____ Given records

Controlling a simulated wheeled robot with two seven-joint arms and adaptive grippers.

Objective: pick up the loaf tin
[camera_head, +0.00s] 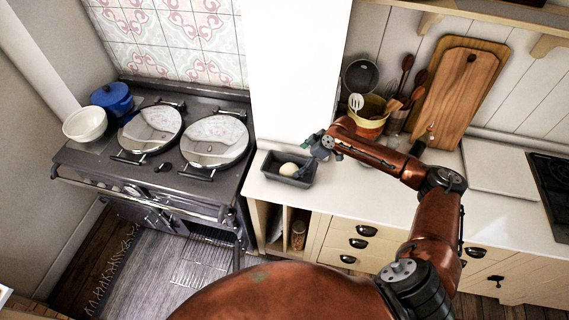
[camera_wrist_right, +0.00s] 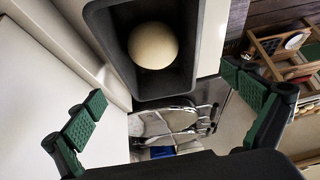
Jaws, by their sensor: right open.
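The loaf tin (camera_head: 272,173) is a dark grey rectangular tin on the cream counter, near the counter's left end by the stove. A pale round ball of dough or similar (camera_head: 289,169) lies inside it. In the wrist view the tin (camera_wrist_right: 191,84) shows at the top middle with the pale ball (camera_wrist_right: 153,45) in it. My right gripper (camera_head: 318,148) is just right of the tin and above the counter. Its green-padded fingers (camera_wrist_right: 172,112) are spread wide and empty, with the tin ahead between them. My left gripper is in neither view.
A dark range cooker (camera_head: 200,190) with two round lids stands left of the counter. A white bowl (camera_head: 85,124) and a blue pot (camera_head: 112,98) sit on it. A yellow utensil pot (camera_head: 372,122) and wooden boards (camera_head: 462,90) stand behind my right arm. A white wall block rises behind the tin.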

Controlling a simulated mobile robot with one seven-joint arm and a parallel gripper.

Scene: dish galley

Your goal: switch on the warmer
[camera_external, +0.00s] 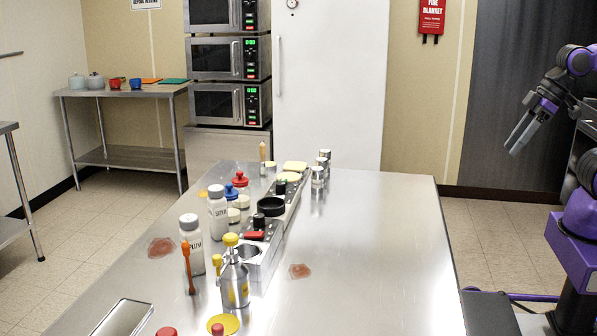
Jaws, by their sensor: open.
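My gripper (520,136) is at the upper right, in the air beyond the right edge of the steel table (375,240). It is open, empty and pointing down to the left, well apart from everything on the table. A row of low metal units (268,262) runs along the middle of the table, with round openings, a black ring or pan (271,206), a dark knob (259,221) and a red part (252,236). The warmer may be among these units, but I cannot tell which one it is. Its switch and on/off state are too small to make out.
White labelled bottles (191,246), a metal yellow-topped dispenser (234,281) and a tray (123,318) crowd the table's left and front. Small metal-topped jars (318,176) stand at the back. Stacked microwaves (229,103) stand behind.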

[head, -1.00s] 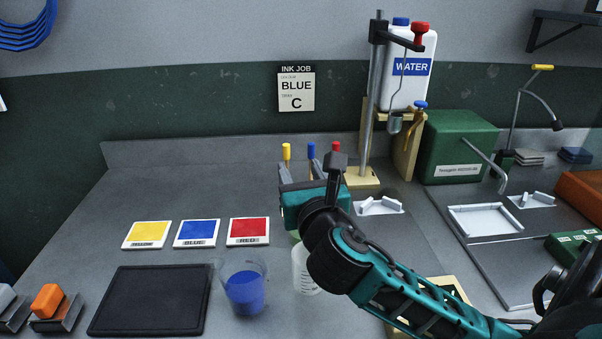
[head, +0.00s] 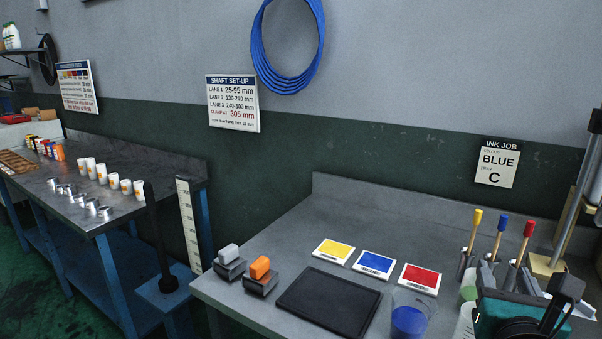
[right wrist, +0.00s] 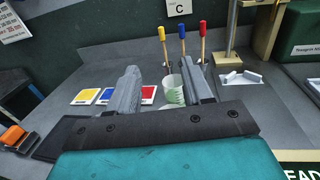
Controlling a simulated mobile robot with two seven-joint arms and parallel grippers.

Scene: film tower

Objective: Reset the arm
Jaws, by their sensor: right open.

________

**Exercise task**
Find how many lines in the records contain the string "Objective", then give the number alone.

**Output of the task**
2